Bangunan Utama Candi Sukuh – Candi Sukuh
adalah sebuah kompleks candi agama Hindu yang terletak di Secara
administrasi masuk wilayah kelurahan Berjo, Kecamatan Ngargoyoso,
Kabupaten Karanganyar, eks Karesidenan Surakarta, Jawa Tengah. Candi ini
dikategorikan sebagai candi Hindu karena ditemukannya obyek pujaan
lingga dan yoni.
Candi ini digolongkan kontroversial
karena bentuknya yang kurang lazim dan karena banyaknya obyek-obyek
lingga dan yoni yang melambangkan seksualitas. Candi Sukuh telah
diusulkan ke UNESCO untuk menjadi salah satu Situs Warisan Dunia sejak
tahun 1995.
Sejarah singkat penemuan – Situs candi Sukuh
dilaporkan pertama kali pada masa
pemerintahan Britania Raya di tanah Jawa pada tahun 1815 oleh Johnson,
Residen Surakarta. Johnson kala itu ditugasi oleh Thomas Stanford
Raffles untuk mengumpulkan data-data guna menulis bukunya The History of
Java. Setelah masa pemerintahan Britania Raya berlalu, pada tahun 1842,
Van der Vlis, arkeolog Belanda, melakukan penelitian. Pemugaran pertama
dimulai pada tahun 1928.
Lokasi candi – Lokasi candi Sukuh
terletak di lereng kaki Gunung Lawu pada ketinggian kurang lebih 1.186
meter di atas permukaan laut pada koordinat 07o37, 38’ 85’’ Lintang
Selatan dan 111o07,. 52’65’’ Bujur Barat. Candi ini terletak di Dukuh
Berjo, Desa Sukuh, kecamatan Ngargoyoso, Kabupaten Karanganyar, Jawa
Tengah. Candi ini berjarak kurang lebih 20 kilometer dari kota
Karanganyar dan 36 kilometer dari Surakarta.

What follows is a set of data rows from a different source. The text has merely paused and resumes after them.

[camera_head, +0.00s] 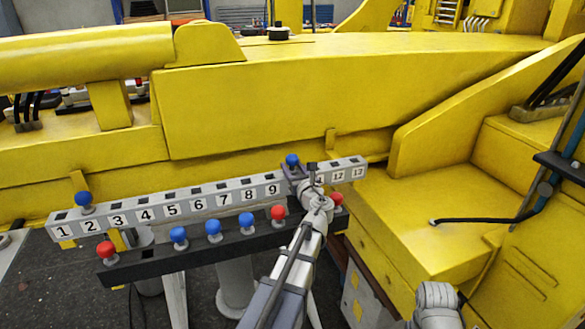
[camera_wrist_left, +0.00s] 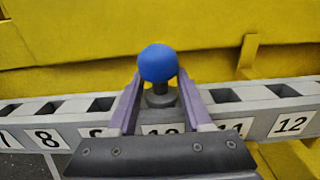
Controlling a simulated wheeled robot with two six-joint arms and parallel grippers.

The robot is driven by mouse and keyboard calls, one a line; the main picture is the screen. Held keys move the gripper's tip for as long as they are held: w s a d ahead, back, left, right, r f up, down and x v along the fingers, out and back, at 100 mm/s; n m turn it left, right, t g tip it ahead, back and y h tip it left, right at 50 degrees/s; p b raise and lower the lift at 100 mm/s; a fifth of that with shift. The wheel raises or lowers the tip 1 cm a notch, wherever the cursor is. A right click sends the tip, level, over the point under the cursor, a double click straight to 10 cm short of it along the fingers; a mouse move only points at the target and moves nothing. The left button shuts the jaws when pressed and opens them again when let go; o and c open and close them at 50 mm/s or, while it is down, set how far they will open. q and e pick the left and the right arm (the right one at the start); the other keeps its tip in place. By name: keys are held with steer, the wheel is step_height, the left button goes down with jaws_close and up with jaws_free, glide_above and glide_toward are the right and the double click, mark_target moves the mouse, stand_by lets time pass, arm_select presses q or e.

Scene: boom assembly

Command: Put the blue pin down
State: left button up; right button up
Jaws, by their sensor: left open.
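A blue pin (camera_wrist_left: 158,63) with a round head and dark stem stands upright at the numbered rail (camera_wrist_left: 68,130), about slot 10, between the fingers of my left gripper (camera_wrist_left: 160,82). The fingers are open on either side of it; its lower end is hidden by the gripper. In the head view the blue head (camera_head: 292,160) shows just above my left gripper (camera_head: 299,173). The numbered rail (camera_head: 150,205) runs along the yellow boom, and my arm covers its labels near 10 and 11. My right gripper is not in view.
A dark lower rack (camera_head: 150,262) in front holds red pins (camera_head: 106,249) and blue pins (camera_head: 213,229). The yellow boom (camera_head: 280,100) rises close behind the rail. Yellow structure (camera_head: 430,210) stands to the right.

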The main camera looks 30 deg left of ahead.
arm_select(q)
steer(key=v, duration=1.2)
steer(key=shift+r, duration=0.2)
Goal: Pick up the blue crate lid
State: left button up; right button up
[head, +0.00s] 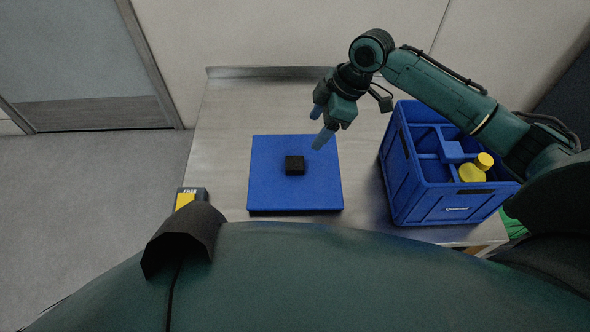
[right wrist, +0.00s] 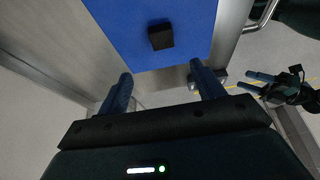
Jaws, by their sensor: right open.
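The blue crate lid (head: 265,185) is a flat blue square lying on the metal table, with a black block-shaped handle (head: 295,165) at its middle. The lid (right wrist: 185,45) and its handle (right wrist: 160,37) also show in the right wrist view, ahead of the fingers. My right gripper (head: 317,128) is open and empty, above the lid's far right corner area, apart from the handle. Its two blue fingers spread wide in the right wrist view (right wrist: 161,70). My left gripper (right wrist: 245,80) shows at the right of that view, its fingers apart and empty; the head view does not show it.
A blue crate (head: 420,190) with compartments stands right of the lid and holds a yellow-capped bottle (head: 473,171). A yellow and dark box-like item (head: 192,196) is at the table's left edge. The metal table (head: 245,105) is bare behind the lid.

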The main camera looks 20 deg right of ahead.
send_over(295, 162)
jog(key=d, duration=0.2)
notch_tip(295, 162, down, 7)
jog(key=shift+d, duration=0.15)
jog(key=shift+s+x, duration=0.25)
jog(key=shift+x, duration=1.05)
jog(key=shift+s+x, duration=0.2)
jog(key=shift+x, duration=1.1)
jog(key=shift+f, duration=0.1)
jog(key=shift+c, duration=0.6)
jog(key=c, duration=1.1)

Struktur bangunan dan denah Candi Sukuh –
Bangunan candi Sukuh memberikan kesan kesederhanaan yang mencolok pada
para pengunjung.
Kesan yang didapatkan dari candi ini
sungguh berbeda dengan yang didapatkan dari candi-candi besar di Jawa
Tengah lainnya yaitu Candi Borobudur dan Candi Prambanan.
Bentuk bangunan candi Sukuh cenderung
mirip dengan peninggalan budaya Maya di Meksiko atau peninggalan budaya
Inca di Peru. Struktur ini juga mengingatkan para pengunjung akan
bentuk-bentuk piramida di Mesir.
Kesan kesederhanaan menarik perhatian
arkeolog termashyur Belanda, W.F. Stutterheim, pada tahun 1930. Ia
mencoba menjelaskannya dengan memberikan tiga argumen.
Pertama, kemungkinan pemahat Candi Sukuh
bukan seorang tukang batu melainkan tukang kayu dari desa dan bukan dari
kalangan keraton. Kedua candi dibuat dengan agak tergesa-gesa sehingga
kurang rapi. Ketiga, keadaan politik kala itu dengan menjelang
keruntuhannya Majapahit, sehingga tidak memungkinkan untuk membuat candi
yang besar dan megah.
Para pengunjung yang memasuki pintu utama lalu memasuki gapura
terbesar akan melihat bentuk arsitektur khas bahwa ini tidak disusun
tegak lurus namun agak miring, berbentuk trapesium dengan atap di
atasnya.Batu-batuan di candi ini berwarna agak kemerahan, sebab
batu-batu yang dipakai adalah jenis andesit.
Teras pertama candi – Gapura utama candi
Sukuh – Pada teras pertama terdapat gapura utama. Pada gapura ini ada
sebuah sangkala dalam bahasa Jawa yang berbunyi gapura buta abara wong.
Artinya dalam bahasa Indonesia adalah “Gapura sang raksasa memangsa
manusia”. Kata-kata ini memiliki makna 9, 5, 3, dan 1. Jika dibalik maka
didapatkan tahun 1359 Saka atau tahun 1437 Masehi.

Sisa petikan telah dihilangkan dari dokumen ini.